# [Task details]
Only the lines from the one containing "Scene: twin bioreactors" through the one containing "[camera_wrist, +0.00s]" are wanted. Give them again exactly, both ends included.

# [Provided material]
>>>>

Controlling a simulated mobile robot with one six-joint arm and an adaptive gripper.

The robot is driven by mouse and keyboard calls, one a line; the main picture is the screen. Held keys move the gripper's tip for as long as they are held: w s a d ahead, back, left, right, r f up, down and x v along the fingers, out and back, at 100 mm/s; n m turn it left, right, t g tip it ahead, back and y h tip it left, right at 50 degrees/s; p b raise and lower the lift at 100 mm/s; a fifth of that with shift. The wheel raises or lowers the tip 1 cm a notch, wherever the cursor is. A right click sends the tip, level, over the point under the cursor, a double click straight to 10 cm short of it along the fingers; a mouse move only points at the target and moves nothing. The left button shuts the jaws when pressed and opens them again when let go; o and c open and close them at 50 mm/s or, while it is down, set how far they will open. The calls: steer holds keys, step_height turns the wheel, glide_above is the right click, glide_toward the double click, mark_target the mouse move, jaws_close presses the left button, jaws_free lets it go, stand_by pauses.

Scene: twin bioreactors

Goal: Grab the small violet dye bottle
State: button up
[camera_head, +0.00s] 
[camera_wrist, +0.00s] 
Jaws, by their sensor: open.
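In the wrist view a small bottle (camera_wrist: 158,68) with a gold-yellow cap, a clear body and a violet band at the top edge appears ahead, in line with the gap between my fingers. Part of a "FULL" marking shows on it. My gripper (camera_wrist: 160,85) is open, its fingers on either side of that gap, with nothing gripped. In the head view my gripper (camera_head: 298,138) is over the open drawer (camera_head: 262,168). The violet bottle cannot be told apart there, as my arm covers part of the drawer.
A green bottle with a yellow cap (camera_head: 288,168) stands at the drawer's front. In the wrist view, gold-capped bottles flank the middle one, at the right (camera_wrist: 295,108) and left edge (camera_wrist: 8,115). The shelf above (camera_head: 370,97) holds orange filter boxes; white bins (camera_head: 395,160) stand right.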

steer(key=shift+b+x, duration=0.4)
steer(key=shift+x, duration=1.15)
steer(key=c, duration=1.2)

<<<<

# [Response]
Scene: twin bioreactors

Goal: Grab the small violet dye bottle
State: button up
[camera_head, +0.00s] 
[camera_wrist, +0.00s] 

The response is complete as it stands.